Die Wettervorhersagen des Bööggs sind zwar eher unzuverlässig, doch hin und wieder trifft er ins Schwarze.

«Bemerkenswert ist, dass der Böögg vor dem Hitzesommer 2003 nach nur 5 Minuten und 42 Sekunden explodiert war», schreibt das Bundesamt für Meteorologie und Klimatologie (Meteoschweiz)Externer Link. «Es handelte sich aber offensichtlich um einen Zufallstreffer. Die am Zürcher Sechseläuten gemachten Prognosen halten einer klimatologischen Prüfung nicht stand.»

Die kürzeste Zeit bis zur Explosion wurde 1974 mit 5 Minuten und 7 Sekunden gemessen, die längste 2023 mit genau 57 Minuten.

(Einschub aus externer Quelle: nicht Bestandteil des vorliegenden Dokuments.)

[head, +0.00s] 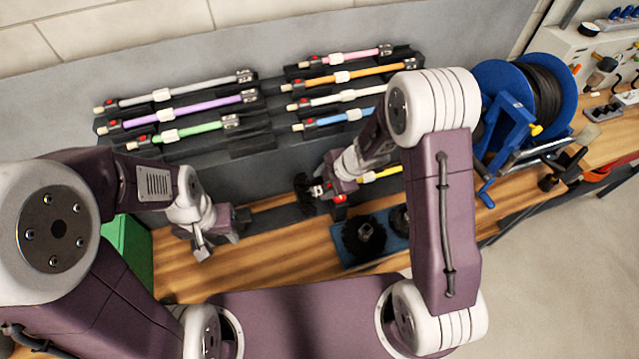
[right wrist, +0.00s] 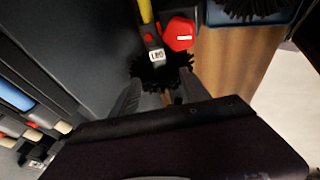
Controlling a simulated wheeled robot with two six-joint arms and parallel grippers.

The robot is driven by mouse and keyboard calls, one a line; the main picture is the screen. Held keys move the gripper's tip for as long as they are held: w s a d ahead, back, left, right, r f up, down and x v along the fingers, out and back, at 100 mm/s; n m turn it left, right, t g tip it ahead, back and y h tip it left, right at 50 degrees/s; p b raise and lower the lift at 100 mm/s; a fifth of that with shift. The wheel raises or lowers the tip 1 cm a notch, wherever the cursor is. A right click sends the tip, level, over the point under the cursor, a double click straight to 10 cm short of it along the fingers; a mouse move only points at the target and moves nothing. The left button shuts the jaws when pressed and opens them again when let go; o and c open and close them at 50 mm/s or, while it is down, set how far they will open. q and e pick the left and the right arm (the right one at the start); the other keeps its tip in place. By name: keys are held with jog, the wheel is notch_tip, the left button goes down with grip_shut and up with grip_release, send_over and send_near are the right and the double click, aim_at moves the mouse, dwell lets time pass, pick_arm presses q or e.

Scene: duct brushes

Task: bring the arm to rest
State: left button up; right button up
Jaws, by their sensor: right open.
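My right gripper (head: 328,190) is at the lower end of the rack in the head view. In the right wrist view its jaws (right wrist: 160,88) are apart. A round black brush (right wrist: 163,70) shows between and just beyond the fingertips; I cannot tell whether they touch it. It sits at the end of a yellow rod (right wrist: 147,12), also partly visible in the head view (head: 382,173) behind my right arm. A red part (right wrist: 180,33) is beside the rod end. My left gripper (head: 205,243) hangs over the wooden bench at the left; its jaws are unclear.
Several coloured rods, including a purple one (head: 185,110) and an orange one (head: 350,75), lie on dark racks. A blue tray (head: 372,257) with black brushes stands on the wooden bench (head: 270,245). A blue reel (head: 495,80) is at the right, a green box (head: 125,250) at the left.

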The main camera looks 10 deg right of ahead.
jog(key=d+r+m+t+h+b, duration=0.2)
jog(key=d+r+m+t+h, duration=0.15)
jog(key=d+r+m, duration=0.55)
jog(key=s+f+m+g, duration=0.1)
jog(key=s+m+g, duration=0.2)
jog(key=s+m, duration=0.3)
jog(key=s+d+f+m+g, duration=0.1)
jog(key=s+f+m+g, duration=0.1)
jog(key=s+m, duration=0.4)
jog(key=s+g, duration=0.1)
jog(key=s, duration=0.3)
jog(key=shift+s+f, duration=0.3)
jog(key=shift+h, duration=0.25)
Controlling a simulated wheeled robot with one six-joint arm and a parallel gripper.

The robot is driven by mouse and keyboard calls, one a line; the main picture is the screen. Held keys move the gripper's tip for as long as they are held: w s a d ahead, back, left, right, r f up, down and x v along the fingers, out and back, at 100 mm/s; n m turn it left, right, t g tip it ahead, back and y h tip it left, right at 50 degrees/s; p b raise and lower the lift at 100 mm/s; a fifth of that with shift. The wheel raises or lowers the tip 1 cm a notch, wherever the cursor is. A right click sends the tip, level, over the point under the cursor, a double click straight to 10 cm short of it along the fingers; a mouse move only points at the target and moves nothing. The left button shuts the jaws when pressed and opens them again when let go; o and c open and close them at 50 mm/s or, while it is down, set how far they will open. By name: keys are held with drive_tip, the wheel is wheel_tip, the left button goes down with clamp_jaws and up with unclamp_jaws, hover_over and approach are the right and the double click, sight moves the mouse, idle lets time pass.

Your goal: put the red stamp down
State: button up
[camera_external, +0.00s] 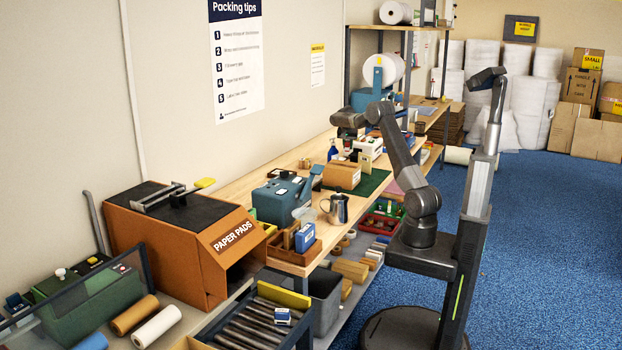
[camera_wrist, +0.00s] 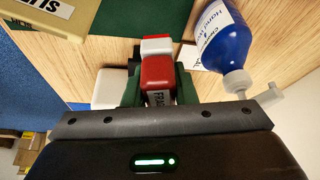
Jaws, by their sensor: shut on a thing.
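The red stamp (camera_wrist: 157,72) shows in the wrist view with a white label on its near face, partly readable as "FRA". My gripper (camera_wrist: 157,88) is shut on it, with a dark green finger on each side. A white and red piece (camera_wrist: 156,46) shows just beyond it; I cannot tell whether it is part of the stamp. In the external view my gripper (camera_external: 346,132) is over the far part of the wooden bench (camera_external: 290,162).
A blue pump bottle (camera_wrist: 226,42) stands close right of the gripper in the wrist view. A white object (camera_wrist: 108,88) lies left. In the external view, a carton (camera_external: 341,176) sits on a green mat (camera_external: 372,183), with a metal jug (camera_external: 337,208) nearer.

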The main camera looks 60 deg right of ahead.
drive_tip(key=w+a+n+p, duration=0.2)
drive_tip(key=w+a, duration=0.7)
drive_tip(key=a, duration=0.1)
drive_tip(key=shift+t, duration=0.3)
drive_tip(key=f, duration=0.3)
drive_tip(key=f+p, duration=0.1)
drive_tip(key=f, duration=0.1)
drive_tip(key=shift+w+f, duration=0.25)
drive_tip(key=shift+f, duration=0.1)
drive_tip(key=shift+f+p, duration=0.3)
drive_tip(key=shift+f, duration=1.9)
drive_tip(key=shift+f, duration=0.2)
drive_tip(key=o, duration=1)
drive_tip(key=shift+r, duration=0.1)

graphik über die wetterprognosen des bööggs
Sommertemperaturen im Mittelland in Abhängigkeit von der Brenndauer des Bööggs mit linearer Regression seit 1965. Die wärmsten Sommer seit Beginn der Messungen im Jahr 1864 sind in rot dargestellt. Meteoschweiz

«Vor dem zweitheissesten Sommer 2022 explodierte der Böögg erst nach knapp 40 Minuten. Vor dem dritt- und viertheissesten Sommer 2018 und 2015 lag die Brenndauer zwischen 20 und 21 Minuten.

In diesen drei Jahren war der Böögg ein schlechter Prognostiker. Auch im Jahr 2019 mit dem fünftheissesten Sommer lieferte er mit einer Brenndauer von knapp 18 Minuten keine zutreffende Prognose.»

Laut MeteoSwiss ist es «nicht überraschend», dass der Böögg als Wettervorhersager so schlecht abschneidet. «Woher soll ein brennender Schneemann aus Watte über gute Vorhersage-Qualitäten verfügen?», heisst es dort.

«Die Brennzeit hängt vielmehr vom Aufbau des Scheiterhaufens, der Feuchtigkeit des verwendeten Holzes und dem jeweiligen Wetter am Tag des Sechseläutens ab. Nicht zuletzt entscheidet die Menge der eingesetzten Brandbeschleuniger.», erklärt die Bundesbehörde.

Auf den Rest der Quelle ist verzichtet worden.